In the past year or so, I’ve really gotten into the better movies in writer/director/composer John Carpenter’s filmography. But somehow, I’d never seen the original Halloween. That’s mostly likely due to the fact I’ve only recently gotten into horror movies.

But my pal Jimmy Impossible has been bugging me to watch this one for a while. So, here we are, Jimmy. Happy now?

With Carpenter getting a directing, composing, and co-writing credit, this is the movie most site as one of the first slasher movies ever. Arguably, Alfred Hitchcock’s Psycho can hold that title, though Hitchcock’s movie only features two deaths and Norman Bates is far from the usual indestructible killing machine that most slasher killers appear as.

But Michael Myers sure does fit that bill. A silent man aside from his heavy breathing, he seems to appear and disappear as needed, doesn’t do much of anything aside from kill people, does so to people going for or having sex, and even seems to possess superhuman strength. Why does he do what he does? He’s just evil according to his defeated psychiatrist Dr. Loomis (top billed Donald Pleasence). At the age of six on Halloween night, he suddenly murdered his older sister and has been in an asylum ever since. Then, 15 or so years later, an adult Michael breaks out and returns home to kill, well, whoever he wants to.

That seems to mostly be unsuspecting teenager Laurie Strode (then-newcomer Jamie Lee Curtis). Michael spends a good chunk of the movie’s run time just following Laurie around town, appearing and disappeared in his creepy Captain Kirk mask almost at will. His victims tend to be misbehaving teenagers, with the only person who escapes him being a hapless nurse.

But what really set this up for me was the set-up. This movie only runs a little over 90 minutes, and after the opening scene of young Michael killing his sister, there is a really long gap in time for Michael’s next onscreen kill. We spend a good deal of time getting to know Laurie and her friend Annie (Nancy Kyes, though billed as Nancy Loomis…huh). It’s not much of a surprise Michael will kill Annie. She isn’t the female lead, and we see him lurking just out of her line of sight for quite some time. The surprise is that kill doesn’t happen right away. We get a long delay and it just keeps going, and somehow, Carpenter keeps the suspense tight up until the moment Michael finally decides to act. It reminds me a bit of Carpenter’s The Thing. That movie likewise had a long, tense bunch of scenes where the audience just knows something is going to happen but Carpenter just takes his old, sweet time allowing it to happen. That happens here, complete with Carpenter’s iconic score ratcheting up the tension. By the time adult Michael finally does kill Annie, the movie has only about 30-40 minutes left.

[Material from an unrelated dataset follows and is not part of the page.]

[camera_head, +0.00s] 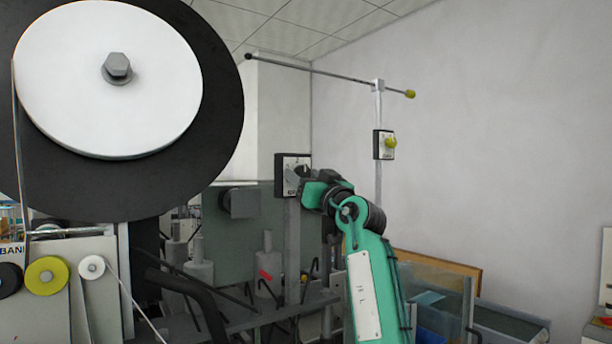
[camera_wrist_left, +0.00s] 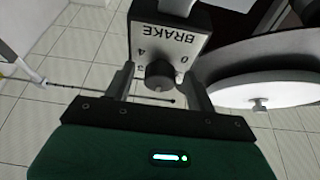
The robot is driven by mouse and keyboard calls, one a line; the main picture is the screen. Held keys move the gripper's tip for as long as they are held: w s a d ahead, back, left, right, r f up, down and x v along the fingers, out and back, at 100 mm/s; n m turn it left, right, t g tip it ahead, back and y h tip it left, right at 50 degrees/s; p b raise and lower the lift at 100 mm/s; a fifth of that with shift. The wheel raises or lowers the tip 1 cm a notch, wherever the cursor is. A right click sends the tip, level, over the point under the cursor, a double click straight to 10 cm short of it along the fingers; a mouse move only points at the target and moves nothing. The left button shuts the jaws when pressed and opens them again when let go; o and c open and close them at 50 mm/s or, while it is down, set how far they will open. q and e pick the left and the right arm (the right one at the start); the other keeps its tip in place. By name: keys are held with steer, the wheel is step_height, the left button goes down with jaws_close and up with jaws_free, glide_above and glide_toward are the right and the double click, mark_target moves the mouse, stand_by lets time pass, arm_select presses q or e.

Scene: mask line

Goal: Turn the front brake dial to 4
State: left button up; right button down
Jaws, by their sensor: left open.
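The front brake dial box (camera_head: 284,176) is a grey box with a white face on a grey post, just left of my left gripper (camera_head: 306,182) in the head view. In the left wrist view, the box face (camera_wrist_left: 175,40) reads BRAKE, upside down, with 4 and 0 among its marks. Its dark round knob (camera_wrist_left: 159,75) lies between the two fingers of my left gripper (camera_wrist_left: 161,80). The jaws are open, with a finger on each side of the knob and gaps visible. Which mark the knob points to cannot be told. My right gripper is not in view.
A large black and white reel (camera_head: 60,60) fills the upper left; it also shows in the left wrist view (camera_wrist_left: 270,75). A second box with a yellow knob (camera_head: 391,143) is on a pole behind. Grey rollers (camera_head: 199,270) and rods stand below the dial.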

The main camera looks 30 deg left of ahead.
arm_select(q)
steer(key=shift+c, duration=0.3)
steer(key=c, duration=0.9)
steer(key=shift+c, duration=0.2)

By the by, nice touch that the original version of The Thing is playing on various televisions.

And then when we finally get to Laurie and Michael’s cat and mouse game, we know a good deal about Michael’s skill set. But, since this is Laurie, the fated Final Girl, said skill set seems to dip a bit to allow the character we’ve gotten to know the best do what she has to in order to not only survive but the protect the kids she’s babysitting. Michael will kill dogs for kicks, and if a killer will take out a dog, then a kid might also be a target. As it is, while none of the kids die, it isn’t too big a stretch to assume Michael would kill one if he could.

But instead, we get a sequel hook for a movie that maybe was never intended to have one. Indeed, the original plan for Halloween was to make it a horror anthology with a different story each time. The series left Michael behind exactly once, and the audience wasn’t there. Instead, we got the unstoppable Michael Myers back, for better or for worse.

For this first one, it’s for the better.